══ SOURCE EXCERPT

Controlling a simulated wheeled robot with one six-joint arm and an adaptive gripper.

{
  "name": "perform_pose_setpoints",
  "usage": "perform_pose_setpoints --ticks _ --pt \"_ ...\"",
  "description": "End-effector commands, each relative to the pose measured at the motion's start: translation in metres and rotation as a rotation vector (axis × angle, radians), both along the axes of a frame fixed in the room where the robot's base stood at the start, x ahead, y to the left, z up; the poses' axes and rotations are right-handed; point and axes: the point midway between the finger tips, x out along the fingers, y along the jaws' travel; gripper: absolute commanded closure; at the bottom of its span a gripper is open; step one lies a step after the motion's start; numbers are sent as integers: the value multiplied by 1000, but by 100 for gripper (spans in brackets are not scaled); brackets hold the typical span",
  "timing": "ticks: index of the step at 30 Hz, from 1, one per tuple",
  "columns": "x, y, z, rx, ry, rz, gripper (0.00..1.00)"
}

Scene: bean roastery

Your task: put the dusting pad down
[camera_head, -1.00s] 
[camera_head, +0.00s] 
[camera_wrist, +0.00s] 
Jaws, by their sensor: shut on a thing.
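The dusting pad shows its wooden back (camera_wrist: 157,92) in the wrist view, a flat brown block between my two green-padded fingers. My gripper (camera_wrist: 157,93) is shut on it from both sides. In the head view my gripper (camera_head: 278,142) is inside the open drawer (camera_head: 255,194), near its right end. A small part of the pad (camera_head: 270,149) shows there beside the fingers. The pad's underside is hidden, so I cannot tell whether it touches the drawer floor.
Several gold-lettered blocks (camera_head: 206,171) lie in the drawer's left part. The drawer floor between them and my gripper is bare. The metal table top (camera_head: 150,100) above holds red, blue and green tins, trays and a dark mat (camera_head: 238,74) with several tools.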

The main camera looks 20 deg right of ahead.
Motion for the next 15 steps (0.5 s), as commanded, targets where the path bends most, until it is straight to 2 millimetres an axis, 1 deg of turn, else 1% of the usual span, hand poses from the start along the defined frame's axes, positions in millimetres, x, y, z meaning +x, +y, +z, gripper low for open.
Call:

════

Every line from the line containing "Motion for the" to the last line of the material above must be repeated exactly, and no other line.

Motion for the next 15 steps (0.5 s), as commanded, targets where the path bends most, until it is straight to 2 millimetres an axis, 1 deg of turn, else 1% of the usual span, hand poses from the start along the defined frame's axes, positions in millimetres, x, y, z meaning +x, +y, +z, gripper low for open.
Call:

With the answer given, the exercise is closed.